> **Exercise instructions**:
Go through the records below from the first line and print each one exactly, stopping after the line that contains "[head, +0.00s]". Do not print pictures or anything past that line.

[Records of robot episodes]
****
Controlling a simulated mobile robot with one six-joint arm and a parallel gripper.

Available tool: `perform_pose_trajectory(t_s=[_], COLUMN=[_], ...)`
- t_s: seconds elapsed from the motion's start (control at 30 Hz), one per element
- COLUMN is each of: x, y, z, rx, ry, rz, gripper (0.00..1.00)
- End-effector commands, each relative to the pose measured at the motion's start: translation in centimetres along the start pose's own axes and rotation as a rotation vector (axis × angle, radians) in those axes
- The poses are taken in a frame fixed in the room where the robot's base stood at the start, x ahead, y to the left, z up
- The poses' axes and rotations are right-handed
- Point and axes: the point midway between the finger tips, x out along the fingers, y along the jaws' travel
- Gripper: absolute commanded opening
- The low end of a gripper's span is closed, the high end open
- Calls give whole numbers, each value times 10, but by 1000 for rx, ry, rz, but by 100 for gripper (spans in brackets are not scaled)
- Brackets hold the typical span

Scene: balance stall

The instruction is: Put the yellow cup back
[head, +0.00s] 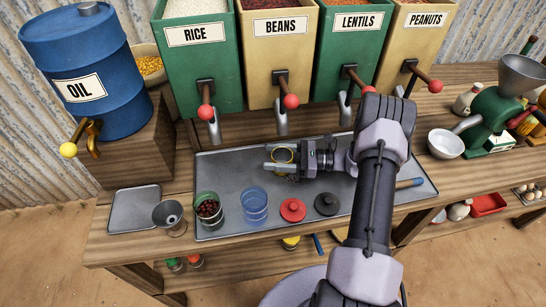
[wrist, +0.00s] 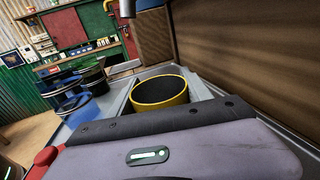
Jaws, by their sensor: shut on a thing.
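The yellow cup (head: 283,151) is at the back middle of the large metal tray (head: 230,175), below the beans and lentils spouts. My gripper (head: 268,160) reaches in from the right, with its two fingers on either side of the cup, and is shut on it. In the wrist view the yellow cup (wrist: 160,103) has a yellow rim and a dark inside, and looks empty. The fingers and wrist hide its lower part. I cannot tell whether its base touches the tray.
A metal funnel-like cup (head: 169,216) and small tray (head: 134,209) lie left. Dispenser spouts (head: 281,122) hang behind.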

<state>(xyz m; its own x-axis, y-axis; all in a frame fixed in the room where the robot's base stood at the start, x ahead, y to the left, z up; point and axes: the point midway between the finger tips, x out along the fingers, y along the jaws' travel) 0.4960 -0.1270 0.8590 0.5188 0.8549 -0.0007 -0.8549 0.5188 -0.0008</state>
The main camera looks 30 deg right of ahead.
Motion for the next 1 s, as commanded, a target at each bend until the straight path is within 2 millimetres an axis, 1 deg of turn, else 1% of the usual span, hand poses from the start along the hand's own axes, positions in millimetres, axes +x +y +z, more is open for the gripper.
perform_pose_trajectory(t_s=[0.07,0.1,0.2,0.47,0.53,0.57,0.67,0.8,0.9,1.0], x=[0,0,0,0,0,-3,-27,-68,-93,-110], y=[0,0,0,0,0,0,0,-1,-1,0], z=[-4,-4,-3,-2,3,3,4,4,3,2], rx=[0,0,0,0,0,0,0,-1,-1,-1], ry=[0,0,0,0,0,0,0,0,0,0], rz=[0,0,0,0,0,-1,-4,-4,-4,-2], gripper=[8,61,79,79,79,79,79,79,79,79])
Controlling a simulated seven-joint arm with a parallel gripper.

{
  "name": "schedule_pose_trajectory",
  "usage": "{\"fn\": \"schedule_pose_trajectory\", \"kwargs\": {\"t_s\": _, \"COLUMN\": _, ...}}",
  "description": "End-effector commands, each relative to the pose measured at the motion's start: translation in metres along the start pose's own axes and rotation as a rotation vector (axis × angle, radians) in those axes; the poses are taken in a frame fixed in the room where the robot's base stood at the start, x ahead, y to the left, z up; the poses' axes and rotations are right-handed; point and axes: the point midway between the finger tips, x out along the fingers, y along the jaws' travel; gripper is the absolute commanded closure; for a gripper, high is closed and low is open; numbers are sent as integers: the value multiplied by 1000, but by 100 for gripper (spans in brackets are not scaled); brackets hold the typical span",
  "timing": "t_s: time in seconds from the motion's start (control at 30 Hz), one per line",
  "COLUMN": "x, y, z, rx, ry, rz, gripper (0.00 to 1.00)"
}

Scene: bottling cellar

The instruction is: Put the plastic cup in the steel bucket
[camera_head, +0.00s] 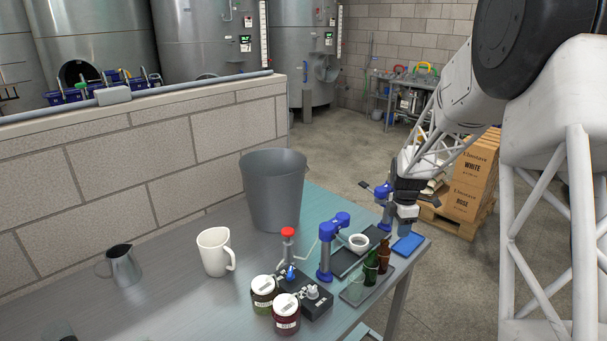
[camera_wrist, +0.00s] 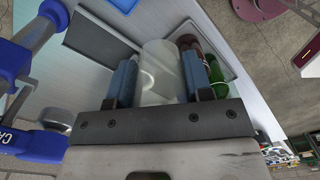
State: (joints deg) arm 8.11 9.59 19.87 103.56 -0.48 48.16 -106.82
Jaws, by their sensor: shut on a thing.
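The steel bucket (camera_head: 272,190) is tall, grey and upright on the table, at the back against the low wall in the head view. My gripper (camera_head: 404,226) is at the right end of the table, well to the right of the bucket. In the wrist view, my gripper (camera_wrist: 160,78) is shut on the whitish plastic cup (camera_wrist: 161,65), with one blue finger on each side of it.
Green (camera_head: 370,267) and brown (camera_head: 384,255) bottles stand on a tray near my gripper. A white mug (camera_head: 214,252), jars (camera_head: 286,314) and metal jug (camera_head: 122,265) stand further left.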

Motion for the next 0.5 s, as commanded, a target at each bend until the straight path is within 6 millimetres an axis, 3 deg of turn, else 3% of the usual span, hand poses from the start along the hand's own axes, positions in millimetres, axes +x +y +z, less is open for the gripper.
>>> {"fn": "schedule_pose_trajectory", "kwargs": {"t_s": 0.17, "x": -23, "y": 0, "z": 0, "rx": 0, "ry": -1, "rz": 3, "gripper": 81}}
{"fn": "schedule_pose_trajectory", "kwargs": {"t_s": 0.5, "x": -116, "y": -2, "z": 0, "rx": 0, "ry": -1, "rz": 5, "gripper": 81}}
****
> **Solution for this problem**:
Controlling a simulated mobile robot with one six-joint arm and a parallel gripper.

Available tool: `perform_pose_trajectory(t_s=[_], COLUMN=[_], ...)`
- t_s: seconds elapsed from the motion's start (control at 30 Hz), one per element
- COLUMN is each of: x, y, z, rx, ry, rz, gripper (0.00..1.00)
- End-effector commands, each relative to the pose measured at the motion's start: translation in centimetres along the start pose's own axes and rotation as a rotation vector (axis × angle, radians) in those axes
- The poses are taken in a frame fixed in the room where the robot's base stood at the start, x ahead, y to the left, z up
- The poses' axes and rotations are right-handed
- Point and axes: the point midway between the finger tips, x out along the fingers, y along the jaws' travel
- Gripper: absolute commanded opening
- The low end of a gripper's span is closed, the high end open
- Calls give whole numbers, each value times 10, but by 1000 for rx, ry, rz, but by 100 for gripper (spans in brackets are not scaled)
- Brackets hold the typical span

Scene: balance stall

The instruction is: Put the yellow cup back
[head, +0.00s] 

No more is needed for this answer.